Как раз перед совещанием моя речь в Гринбриере каким-то образом попала в руки Боба Ирвина, репортера, освещавшего в «Детройт ньюс» положение в автомобильной промышленности. И он ее опубликовал. Это не был окончательный вариант. Это был один из прежних ее проектов. Копиями опубликованного варианта располагали лишь я сам, персонал отдела по связям с общественностью и высшее руководство корпорации. Не я был источником утечки опубликованного варианта речи. Ничто в мире не могло причинить мне лично, моему внутреннему настрою, такого вреда, как утечка подобного рода материала. Мое дело было продавать наши автомобили, а не критиковать их публично. Своей речью я пытался внушить служащим корпорации необходимость резкого повышения качества продукции, чтобы сбить нарастающую волну недовольства потребителей, выполнить свой долг перед нашей клиентурой и возродить потускневший облик корпорации.
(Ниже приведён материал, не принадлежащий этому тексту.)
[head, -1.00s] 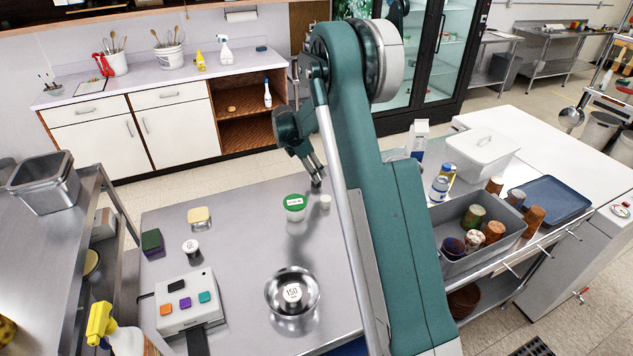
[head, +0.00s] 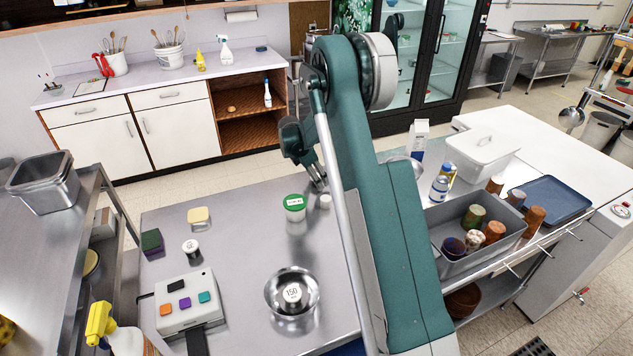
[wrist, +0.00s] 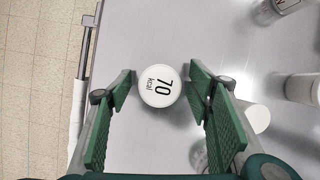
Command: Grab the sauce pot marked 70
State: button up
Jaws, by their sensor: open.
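The sauce pot marked 70 (wrist: 160,86) shows in the wrist view as a small round white lid reading "70 kcal". It lies between the two green finger pads of my gripper (wrist: 160,92), near their tips, with a gap on each side. My gripper is open. In the head view my gripper (head: 318,183) points down over the far right part of the steel table. A small white pot (head: 325,201) stands just below the fingertips there; its marking is not readable in that view.
A green-lidded tub (head: 295,207) stands left of the small white pot. A steel bowl (head: 281,308) holds a pot marked 150 (head: 292,293). Another small white pot (head: 190,246), a button box (head: 188,301) and sponges are on the left. The table's middle is clear.

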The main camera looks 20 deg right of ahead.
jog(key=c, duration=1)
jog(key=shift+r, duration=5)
Эта утечка уничтожила для меня смысл совещания и, вероятно, явилась происшествием, нанесшим мне наибольший ущерб в корпорации. Я могу сказать, что с того дня, как появилась эта газетная публикация, моя до того солидная репутация в глазах Мэрфи стала тускнеть. Я был потрясен, меня охватила тоска. Такое же впечатление это произвело и на мой персонал. Было очевидно, что кто-то, кто хотел нанести мне сильный удар ниже пояса, сумел добиться своего.
Некоторое время спустя один из моих друзей встретился за ленчем в ресторане в центре Детройта с частным сыщиком, который был знаком с деятельностью «Дженерал моторс» и который сообщил, что текст моей речи передал газетчику кто-то из аппарата «Дженерал моторс» по связям с общественностью.
Если у меня еще оставались сомнения относительно того, стоит ли мне продолжать работать в корпорации – а такие сомнения меня еще терзали,- то теперь стали совершенно очевидно, что какие-то люди в корпораций стремились лишить меня возможности оставаться там.
Хотя я, как правило, испытывал удовлетворение от своей работы в отделениях, разочарования и другие связанные с нею невзгоды уже дважды заставляли меня просить об отставке. Первый раз это произошло в 1971 г., когда я работал в «Шевроле». Тогда руководство уговорило меня остаться. Однако наиболее сильное ощущение, что мне не суждено оставаться в руководстве «Дженерал моторс», у меня появилось после двух инцидентов в октябре 1972 г., сразу после моего перевода из «Шевроле» на 14-й этаж, но за месяц до утечки в прессу моей речи в Гринбриере.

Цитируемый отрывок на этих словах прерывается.